Por José Ignacio García Hamilton*

La sanción de la Constitución Nacional, en 1853, no significó solamente la puesta en vigencia de un instrumento jurídico fundamental, sino también la creación de una herramienta tendiente a lograr un cambio profundo en nuestros valores culturales, en reemplazo de los que habían predominado en el período colonial y durante la etapa que rigió desde el primer gobierno patrio, en 1810, hasta la caída de la dictadura de Juan Manuel de Rosas en 1852.

Si entendemos por trama social el modo de relación entre los seres humanos y la forma de producción y distribución de los bienes, podemos ver que la Constitución vino a poner fin a los dos modelos anteriores y a iniciar un tercero que su inspirador, Juan Bautista Alberdi, definió en su libro «Bases y Puntos de Partida para la Organización Institucional», como el de «la paz y el trabajo».
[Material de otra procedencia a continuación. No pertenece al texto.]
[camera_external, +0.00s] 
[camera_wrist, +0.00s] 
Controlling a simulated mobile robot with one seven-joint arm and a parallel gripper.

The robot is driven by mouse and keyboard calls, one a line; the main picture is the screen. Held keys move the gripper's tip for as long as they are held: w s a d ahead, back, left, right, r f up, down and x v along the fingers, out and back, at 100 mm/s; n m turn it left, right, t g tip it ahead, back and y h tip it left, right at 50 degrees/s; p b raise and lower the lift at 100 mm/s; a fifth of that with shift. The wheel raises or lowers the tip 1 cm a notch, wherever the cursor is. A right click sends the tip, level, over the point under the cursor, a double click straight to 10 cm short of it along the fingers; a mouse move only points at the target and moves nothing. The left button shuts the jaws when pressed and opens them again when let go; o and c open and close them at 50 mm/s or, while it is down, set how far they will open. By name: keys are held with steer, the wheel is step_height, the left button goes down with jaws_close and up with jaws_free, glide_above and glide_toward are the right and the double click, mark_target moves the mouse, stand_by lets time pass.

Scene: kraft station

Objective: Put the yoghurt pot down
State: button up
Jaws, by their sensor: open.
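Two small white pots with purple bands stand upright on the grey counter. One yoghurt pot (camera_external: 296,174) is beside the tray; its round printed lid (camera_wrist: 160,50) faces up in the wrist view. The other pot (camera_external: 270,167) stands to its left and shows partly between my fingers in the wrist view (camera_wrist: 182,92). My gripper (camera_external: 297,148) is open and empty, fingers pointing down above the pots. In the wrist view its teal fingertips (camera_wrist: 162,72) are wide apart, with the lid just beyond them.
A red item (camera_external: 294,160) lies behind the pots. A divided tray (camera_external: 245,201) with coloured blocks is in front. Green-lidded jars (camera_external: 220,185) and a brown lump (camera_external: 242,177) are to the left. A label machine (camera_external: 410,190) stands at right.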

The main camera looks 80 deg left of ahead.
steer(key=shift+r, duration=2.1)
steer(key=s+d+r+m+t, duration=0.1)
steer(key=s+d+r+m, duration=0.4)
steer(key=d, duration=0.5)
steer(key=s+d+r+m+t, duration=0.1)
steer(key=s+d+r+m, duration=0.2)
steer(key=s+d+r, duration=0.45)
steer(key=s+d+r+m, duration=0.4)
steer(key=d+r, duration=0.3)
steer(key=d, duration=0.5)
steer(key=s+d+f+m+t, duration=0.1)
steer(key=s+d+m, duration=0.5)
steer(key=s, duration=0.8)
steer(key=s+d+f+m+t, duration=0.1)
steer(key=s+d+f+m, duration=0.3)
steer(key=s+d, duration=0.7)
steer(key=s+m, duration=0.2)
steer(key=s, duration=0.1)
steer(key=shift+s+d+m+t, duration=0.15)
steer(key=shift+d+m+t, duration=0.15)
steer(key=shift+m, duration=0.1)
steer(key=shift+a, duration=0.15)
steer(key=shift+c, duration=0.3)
Durante los tres siglos del período colonial, en la América española rigieron el absolutismo político, dado que los virreyes y gobernadores no tenían los contrapesos que los propios monarcas poseían en España (las Cortes, los privilegios de señores feudales y los fueros de ciudades); la religión única, forzosa y oficial, ya que no podía practicarse otro culto que el católico; el estatismo económico (pues las tierras, los minerales, la mano de obra indígena y el comercio dependían de concesiones de los reyes o sus representantes); los rasgos estamentales, dado que los militares y frailes gozaban de privilegios como los fueros especiales; y la costumbre de incumplir la ley, que se evidenciaba sobre todo en el mal trato a los indígenas y en el generalizado fenómeno del contrabando.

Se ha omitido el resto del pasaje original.